Morris was married and had two sons, 4 and three months, his stepmother said.


Here's the latest as of Monday afternoon:
Hours after the blast, rescue teams had not been able to enter the Sago Mine because gases were still being vented and it was too dangerous to enter, said Sam Kitts, vice president of operations for International Coal Group Inc., which owns the mine.

The federal Mine Safety and Health Administration sent a rescue robot to the mine, situated about 100 miles northeast of Charleston.

"All miners are equipped to handle their equipment they have. It's prepared them for survival. So they have ample supplies for the breathing apparatuses," Gov. Joe Manchin said on CNN. "You just have to hope that the explosions weren't of the magnitude that was horrific from the beginning." But he added: "There are places they can retreat in all these mines, they have catacombs."

The mine has a single entrance, and the shaft winds its way for miles underground. The miners were supposed to be working about 160 feet below the surface, said the wife of one of the trapped men. But it was not immediately known how far down they were trapped.

Kitts said that because of the fear of another explosion, the rescue operation would proceed very slowly. He said rescue teams would enter the mine on foot and work by hand to remove any rock and debris.
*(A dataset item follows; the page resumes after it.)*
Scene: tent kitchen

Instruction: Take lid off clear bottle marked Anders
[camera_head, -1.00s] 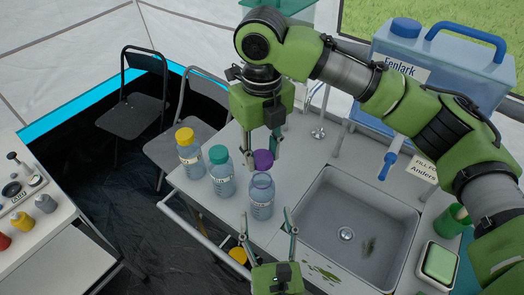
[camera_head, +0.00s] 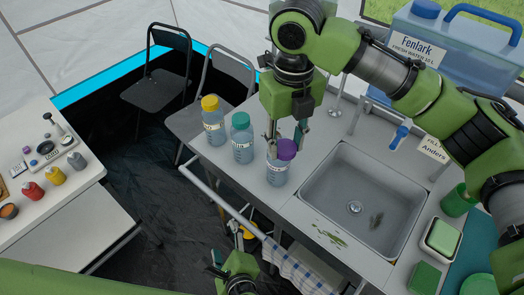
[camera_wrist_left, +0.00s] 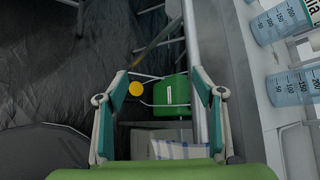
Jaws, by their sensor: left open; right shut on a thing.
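The clear bottle (camera_head: 278,174) with bluish contents stands upright at the right end of a row on the counter; its label is too small to read. The purple lid (camera_head: 287,149) overlaps its top, slightly right of its middle; I cannot tell whether they touch. My right gripper (camera_head: 286,142) points down, shut on the purple lid. My left gripper (camera_head: 238,250) is low, in front of the counter edge, open and empty; its spread fingers show in the left wrist view (camera_wrist_left: 160,92). Two bottles show partly at that view's right edge, one clear bottle (camera_wrist_left: 295,86) nearer.
A yellow-capped bottle (camera_head: 213,125) and a teal-capped bottle (camera_head: 242,145) stand left of the clear bottle. The sink (camera_head: 345,225) lies to the right. A rail (camera_head: 225,205) with a checked towel (camera_head: 290,265) runs along the counter front. A side table (camera_head: 60,210) is at the left.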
He said drilling straight down to reach the miners might be possible, but that rescue crews would not be able to determine the best way to save the workers until their exact location could be established.
The Sago mine apparently has a history of problems:
International Coal Group bought the Sago Mine (pronounced SAY-goh) recently from Anker West Virginia Mining Co.

Federal inspectors cited the mine for 46 alleged violations of federal mine health and safety rules during an 11-week review that ended Dec. 22, according to records.

The more serious alleged violations, resulting in proposed penalties of at least $250 each, involved steps for safeguarding against roof falls, and the mine's plan to control methane and breathable dust. The mine received 185 citations from MSHA during 2005, up from 68 citations in 2004.